Rickover was notorious for refusing to adhere to Navy protocol which he called “all that nonsense.” Twenty years after the still-controversial Thresher tragedy, Rickover appeared in a “60 Minutes” television interview with Diane Sawyer. It was 1984 when the admiral was 84 years old. 

“Oh, for crying sakes, what the hell is there about standing up and saluting and dressing up in uniforms? You can put dummies to do that job,” Rickover fumed when asked about his distaste for Navy regulations.   

“I have the charisma of a chipmunk,” the admiral said. His skill was in doing his job successfully. 

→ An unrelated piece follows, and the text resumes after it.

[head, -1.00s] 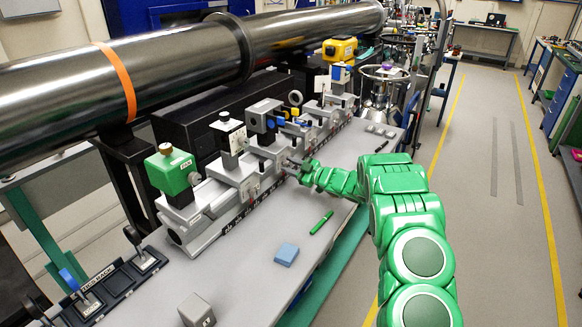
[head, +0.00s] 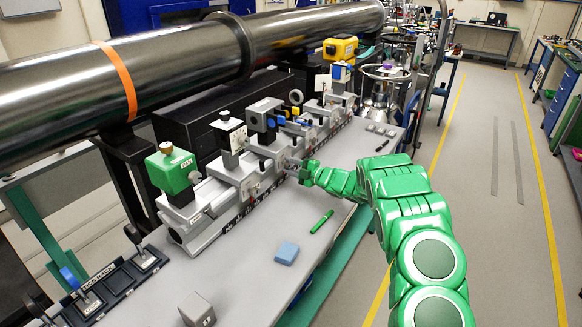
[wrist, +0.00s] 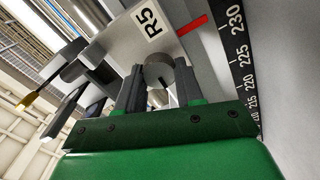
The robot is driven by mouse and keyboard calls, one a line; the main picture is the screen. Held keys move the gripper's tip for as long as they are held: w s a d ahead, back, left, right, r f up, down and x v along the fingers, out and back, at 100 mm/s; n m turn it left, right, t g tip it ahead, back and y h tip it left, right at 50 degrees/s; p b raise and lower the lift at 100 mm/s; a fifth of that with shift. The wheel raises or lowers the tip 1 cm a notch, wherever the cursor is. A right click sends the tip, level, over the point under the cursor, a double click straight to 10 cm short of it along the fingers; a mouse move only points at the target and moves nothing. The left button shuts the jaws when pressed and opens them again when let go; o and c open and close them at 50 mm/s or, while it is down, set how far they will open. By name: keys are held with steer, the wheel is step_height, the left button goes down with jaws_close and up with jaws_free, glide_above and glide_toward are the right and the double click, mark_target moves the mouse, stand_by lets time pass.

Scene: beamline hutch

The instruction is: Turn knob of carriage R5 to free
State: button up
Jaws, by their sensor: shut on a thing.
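Carriage R5 (wrist: 135,40) carries a white R5 label and a red index mark beside the black scale in the wrist view. Its round grey knob (wrist: 158,68) has a dark slot and sits on the carriage's face. My gripper (wrist: 159,82) is shut on the knob, one dark finger on each side. In the head view my gripper (head: 297,165) is at the front of the rail, at the carriage below the dark-grey-topped mount. There the knob is too small and covered to make out. I cannot read a free or locked marking.
The grey rail (head: 190,232) holds several carriages, with a green box (head: 172,172) on the nearest. A green pen (head: 321,222), a blue block (head: 287,253) and a grey cube (head: 197,310) lie on the bench. A large dark pipe (head: 70,78) runs behind.

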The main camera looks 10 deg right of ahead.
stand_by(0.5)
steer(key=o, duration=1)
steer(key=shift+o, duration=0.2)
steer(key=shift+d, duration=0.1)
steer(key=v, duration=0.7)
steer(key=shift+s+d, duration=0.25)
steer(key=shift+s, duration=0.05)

“I never thought I was smart,” he told Sawyer. “I thought the people I dealt with were dumb, including you.”

“I’ll tell you, to be called dumb by you is to be in very good company,” Sawyer responded.

Asked about serving under Rickover as an ensign in the Navy, former President Jimmy Carter told Sawyer, “There were a few times, ya, when I hated him because he demanded more of me than I thought I could deliver.” Rickover later confessed to Carter that he wished atomic power had never been invented.

In an appearance before Congress late in his career, Rickover was asked what he thought were the prospects for a global nuclear war. “Oh, I think we’ll probably destroy ourselves,” the admiral responded. “So what difference will it make? Some new species will come up that might be wiser than we are. … In the eyes of the Lord, we are not the most important thing in the universe.”